• [Job]: From the listing below, select every line where the word "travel" appears.
* BEGIN Data for this task *
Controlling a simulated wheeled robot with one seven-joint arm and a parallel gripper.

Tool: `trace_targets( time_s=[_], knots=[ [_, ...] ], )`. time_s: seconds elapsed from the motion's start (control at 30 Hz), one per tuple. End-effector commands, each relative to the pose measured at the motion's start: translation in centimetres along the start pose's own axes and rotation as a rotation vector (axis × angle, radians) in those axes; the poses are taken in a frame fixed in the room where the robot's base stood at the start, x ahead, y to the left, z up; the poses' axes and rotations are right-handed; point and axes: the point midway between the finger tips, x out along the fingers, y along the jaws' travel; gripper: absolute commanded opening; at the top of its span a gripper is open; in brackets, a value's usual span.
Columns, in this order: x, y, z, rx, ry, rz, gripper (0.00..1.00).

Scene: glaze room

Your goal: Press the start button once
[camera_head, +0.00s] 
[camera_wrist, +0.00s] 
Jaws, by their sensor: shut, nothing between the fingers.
* END Data for this task *
* BEGIN Data for this task *
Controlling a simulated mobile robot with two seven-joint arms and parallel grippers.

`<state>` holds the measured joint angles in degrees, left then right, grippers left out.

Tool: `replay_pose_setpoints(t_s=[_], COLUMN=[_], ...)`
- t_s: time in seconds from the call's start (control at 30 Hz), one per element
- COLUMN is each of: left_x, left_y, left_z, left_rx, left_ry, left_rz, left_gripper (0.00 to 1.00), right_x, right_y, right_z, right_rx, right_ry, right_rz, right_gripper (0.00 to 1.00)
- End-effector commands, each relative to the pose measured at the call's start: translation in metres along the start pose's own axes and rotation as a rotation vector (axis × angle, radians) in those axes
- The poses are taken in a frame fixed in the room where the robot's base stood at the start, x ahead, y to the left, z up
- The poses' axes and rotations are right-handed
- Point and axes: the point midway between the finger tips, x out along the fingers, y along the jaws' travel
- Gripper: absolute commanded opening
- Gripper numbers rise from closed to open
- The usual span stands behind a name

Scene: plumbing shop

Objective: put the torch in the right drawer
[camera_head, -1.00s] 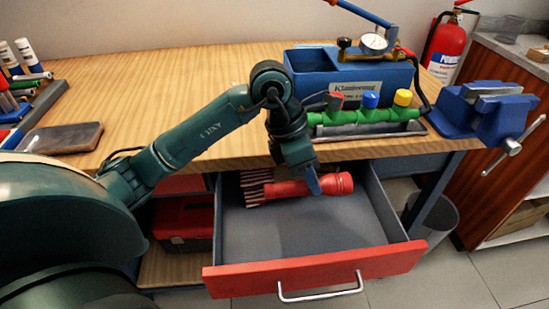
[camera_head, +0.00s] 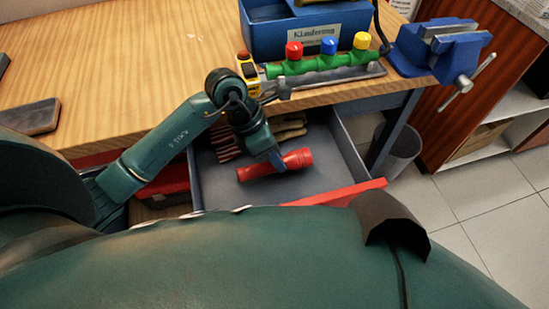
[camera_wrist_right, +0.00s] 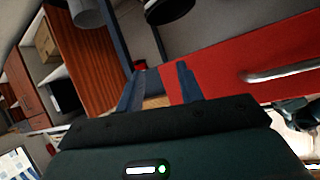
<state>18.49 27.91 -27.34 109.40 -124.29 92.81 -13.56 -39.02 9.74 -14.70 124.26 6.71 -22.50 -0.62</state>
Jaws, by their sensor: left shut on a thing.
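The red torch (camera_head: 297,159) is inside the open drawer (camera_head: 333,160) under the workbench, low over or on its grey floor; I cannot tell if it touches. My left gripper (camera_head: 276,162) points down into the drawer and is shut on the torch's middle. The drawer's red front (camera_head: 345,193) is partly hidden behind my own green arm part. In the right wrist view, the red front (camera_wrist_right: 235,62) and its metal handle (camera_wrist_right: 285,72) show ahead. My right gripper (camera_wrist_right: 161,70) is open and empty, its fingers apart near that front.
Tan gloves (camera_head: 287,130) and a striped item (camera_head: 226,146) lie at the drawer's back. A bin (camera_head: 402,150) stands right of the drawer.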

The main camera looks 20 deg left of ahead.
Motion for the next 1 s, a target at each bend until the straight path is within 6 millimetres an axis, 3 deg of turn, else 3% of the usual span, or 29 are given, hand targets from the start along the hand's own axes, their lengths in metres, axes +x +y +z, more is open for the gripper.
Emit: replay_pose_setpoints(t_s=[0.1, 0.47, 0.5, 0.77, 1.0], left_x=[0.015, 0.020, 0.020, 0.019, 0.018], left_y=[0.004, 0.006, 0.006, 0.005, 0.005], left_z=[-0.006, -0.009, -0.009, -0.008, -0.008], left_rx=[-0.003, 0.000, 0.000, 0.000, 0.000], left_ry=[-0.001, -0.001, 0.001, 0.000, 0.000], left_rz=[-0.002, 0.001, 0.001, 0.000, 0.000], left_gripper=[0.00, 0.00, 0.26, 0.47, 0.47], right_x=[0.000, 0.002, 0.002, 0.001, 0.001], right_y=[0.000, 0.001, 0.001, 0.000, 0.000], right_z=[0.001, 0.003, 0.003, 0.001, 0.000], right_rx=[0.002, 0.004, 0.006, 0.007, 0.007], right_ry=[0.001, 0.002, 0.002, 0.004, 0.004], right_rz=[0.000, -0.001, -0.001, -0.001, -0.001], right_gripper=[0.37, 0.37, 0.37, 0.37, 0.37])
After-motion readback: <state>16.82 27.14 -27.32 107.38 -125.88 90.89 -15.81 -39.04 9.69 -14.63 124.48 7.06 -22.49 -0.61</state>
* END Data for this task *
• [Solution]:
Tool: `trace_targets( time_s=[_], knots=[ [_, ...] ], )`. time_s: seconds elapsed from the motion's start (control at 30 Hz), one per tuple. End-effector commands, each relative to the pose measured at the motion's start: translation in centimetres along the start pose's own axes and rotation as a rotation vector (axis × angle, radians) in those axes; the poses are taken in a frame fixed in the room where the robot's base stood at the start, x ahead, y to the left, z up; the poses' axes and rotations are right-handed; point and axes: the point midway between the finger tips, x out along the fingers, y along the jaws' travel; gripper: absolute commanded opening; at the top of its span a gripper is open; in brackets, a value's usual span.
- Point and axes: the point midway between the finger tips, x out along the fingers, y along the jaws' travel

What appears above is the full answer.